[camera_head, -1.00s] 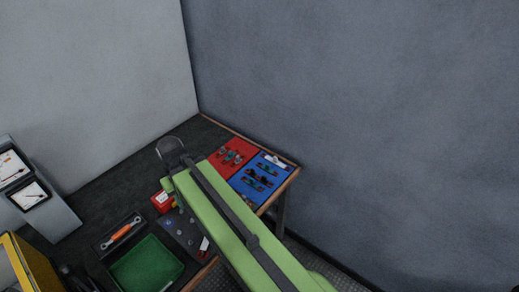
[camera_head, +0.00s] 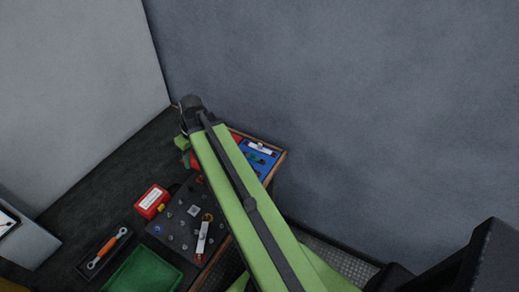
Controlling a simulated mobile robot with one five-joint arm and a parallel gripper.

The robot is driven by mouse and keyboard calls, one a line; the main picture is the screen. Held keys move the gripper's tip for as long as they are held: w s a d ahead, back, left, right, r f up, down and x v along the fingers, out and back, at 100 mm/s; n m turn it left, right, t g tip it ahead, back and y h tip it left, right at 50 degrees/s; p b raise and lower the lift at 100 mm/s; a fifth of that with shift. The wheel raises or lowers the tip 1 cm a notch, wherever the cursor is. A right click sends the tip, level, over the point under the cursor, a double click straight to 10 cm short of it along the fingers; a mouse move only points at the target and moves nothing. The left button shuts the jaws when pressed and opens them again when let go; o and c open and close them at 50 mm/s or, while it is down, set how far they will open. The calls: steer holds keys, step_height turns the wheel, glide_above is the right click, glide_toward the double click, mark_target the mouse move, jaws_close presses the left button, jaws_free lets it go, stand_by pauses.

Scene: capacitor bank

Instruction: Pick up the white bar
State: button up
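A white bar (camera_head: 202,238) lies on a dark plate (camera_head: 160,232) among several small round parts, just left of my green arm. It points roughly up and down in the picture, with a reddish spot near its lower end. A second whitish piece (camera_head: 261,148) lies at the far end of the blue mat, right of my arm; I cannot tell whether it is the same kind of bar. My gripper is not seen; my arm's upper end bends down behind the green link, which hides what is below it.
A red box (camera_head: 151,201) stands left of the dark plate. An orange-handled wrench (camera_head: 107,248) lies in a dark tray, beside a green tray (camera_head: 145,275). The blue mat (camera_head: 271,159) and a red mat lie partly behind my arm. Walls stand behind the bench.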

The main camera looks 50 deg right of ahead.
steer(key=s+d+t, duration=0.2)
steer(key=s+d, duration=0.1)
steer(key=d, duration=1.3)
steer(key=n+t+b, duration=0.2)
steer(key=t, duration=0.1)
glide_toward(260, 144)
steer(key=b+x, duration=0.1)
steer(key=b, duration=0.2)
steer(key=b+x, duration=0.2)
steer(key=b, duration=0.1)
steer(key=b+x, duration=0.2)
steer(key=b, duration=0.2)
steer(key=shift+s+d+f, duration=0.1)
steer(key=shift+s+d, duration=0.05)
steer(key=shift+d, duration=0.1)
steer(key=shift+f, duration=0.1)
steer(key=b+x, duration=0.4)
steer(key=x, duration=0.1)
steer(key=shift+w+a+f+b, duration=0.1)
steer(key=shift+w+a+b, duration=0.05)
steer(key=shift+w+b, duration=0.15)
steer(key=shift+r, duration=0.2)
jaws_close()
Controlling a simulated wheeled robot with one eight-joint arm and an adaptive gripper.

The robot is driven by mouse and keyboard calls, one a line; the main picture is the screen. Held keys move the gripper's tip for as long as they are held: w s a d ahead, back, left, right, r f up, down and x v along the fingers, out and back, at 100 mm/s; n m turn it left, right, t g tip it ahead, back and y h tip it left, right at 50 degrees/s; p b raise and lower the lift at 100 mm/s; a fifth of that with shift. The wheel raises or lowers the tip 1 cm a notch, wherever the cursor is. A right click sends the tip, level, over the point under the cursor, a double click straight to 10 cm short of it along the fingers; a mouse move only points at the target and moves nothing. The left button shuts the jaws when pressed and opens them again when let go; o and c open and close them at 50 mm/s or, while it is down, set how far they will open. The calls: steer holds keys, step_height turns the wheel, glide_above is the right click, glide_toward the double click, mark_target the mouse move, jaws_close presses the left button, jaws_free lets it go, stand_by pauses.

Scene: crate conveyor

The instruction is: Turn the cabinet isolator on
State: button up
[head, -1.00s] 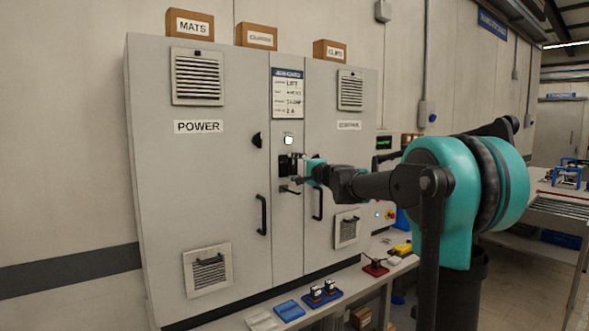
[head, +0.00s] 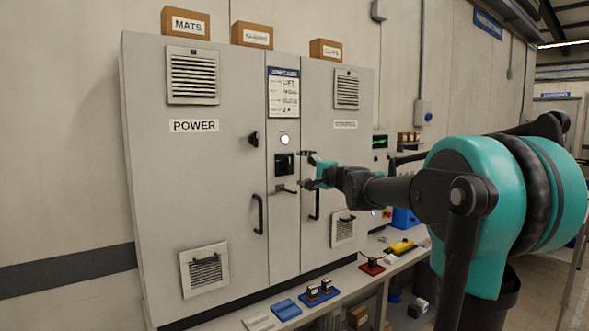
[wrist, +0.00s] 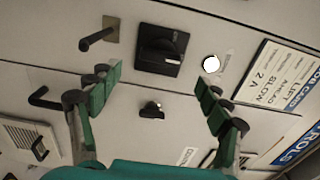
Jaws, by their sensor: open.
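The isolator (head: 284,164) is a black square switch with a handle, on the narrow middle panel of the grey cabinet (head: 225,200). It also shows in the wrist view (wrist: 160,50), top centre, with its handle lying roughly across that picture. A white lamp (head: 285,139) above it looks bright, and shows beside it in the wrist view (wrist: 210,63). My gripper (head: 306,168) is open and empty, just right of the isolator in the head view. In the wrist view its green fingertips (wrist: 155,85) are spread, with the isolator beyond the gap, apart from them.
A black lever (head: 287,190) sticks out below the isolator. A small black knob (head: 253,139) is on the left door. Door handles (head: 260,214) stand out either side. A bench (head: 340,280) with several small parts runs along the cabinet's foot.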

.....

- **YOUR TASK**
Pick out every line above that holds the word "Controlling" and copy it.

- **FINAL ANSWER**
Controlling a simulated mobile robot with one five-joint arm and a parallel gripper.
Controlling a simulated wheeled robot with one eight-joint arm and an adaptive gripper.

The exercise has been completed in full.